A few winners, but many losers

138. For personnel who die or are injured in the service of their country, for personnel who choose not to marry, but have a registered unmarried partnership, and for personnel whose actual salaries are greater than the representative salaries for their rank, there are undoubted advantages to the new schemes over those currently in operation. There are also advantages to the dependants of personnel, to those personnel who enlist before the age of 21, and to the few who are allowed to serve to the age of 55. But there are also those who will lose out under the new scheme: those who leave the forces unharmed before the age of 55 (the vast majority), and those who are unable to prove on a balance of probabilities that an illness or injury was caused by service, perhaps because it cannot be determined how it was caused.

Parliament's role

139. The overall annual value of the new schemes has been diminished to account for new estimates of increased longevity, in a way which seems to us to be arbitrary and unfair. The MoD refuses to increase the value of the schemes because it is supposedly committed to cost neutrality. This decrease in the cost of the schemes should also have been resisted on the same grounds.

140. In 2002, we stated our belief that the proposed pension scheme needed to take best practice as its starting point, rather than 'cost neutrality'; and our conviction that the proposed compensation scheme sacrificed fairness and justice for simplicity. At the same time neither scheme did justice to Armed Forces personnel.

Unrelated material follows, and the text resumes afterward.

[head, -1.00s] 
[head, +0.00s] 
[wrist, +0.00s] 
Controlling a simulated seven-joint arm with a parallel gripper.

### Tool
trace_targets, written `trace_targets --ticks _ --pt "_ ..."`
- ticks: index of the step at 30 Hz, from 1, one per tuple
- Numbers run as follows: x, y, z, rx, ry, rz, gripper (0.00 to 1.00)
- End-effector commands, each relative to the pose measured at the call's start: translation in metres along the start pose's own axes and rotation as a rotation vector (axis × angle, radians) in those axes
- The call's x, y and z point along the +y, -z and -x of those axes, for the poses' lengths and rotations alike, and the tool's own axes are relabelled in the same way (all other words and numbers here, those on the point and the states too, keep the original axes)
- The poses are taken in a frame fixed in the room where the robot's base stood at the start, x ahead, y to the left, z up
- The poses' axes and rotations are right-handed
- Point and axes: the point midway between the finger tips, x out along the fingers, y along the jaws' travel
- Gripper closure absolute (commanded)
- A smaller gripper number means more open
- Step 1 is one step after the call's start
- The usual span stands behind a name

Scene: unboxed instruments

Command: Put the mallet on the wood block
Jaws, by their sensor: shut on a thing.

141. The schemes remain hamstrung by 'cost neutrality', and therefore fail to recognise the unique commitment that the Armed Forces make to their country. There have been some welcome changes to elements of the schemes, but these are, and can be, little more than tinkering in the absence of a broader outlook. We are also unhappy that important aspects of the schemes have yet to be finalised.

142. When it comes to negotiating pension and compensation entitlements, it seems to us that the Armed Forces are disadvantaged, because they have no-one to negotiate on their behalf as employees. Parliament therefore has a vital role to play in ensuring that the Armed Forces get the pension and compensation schemes that they deserve.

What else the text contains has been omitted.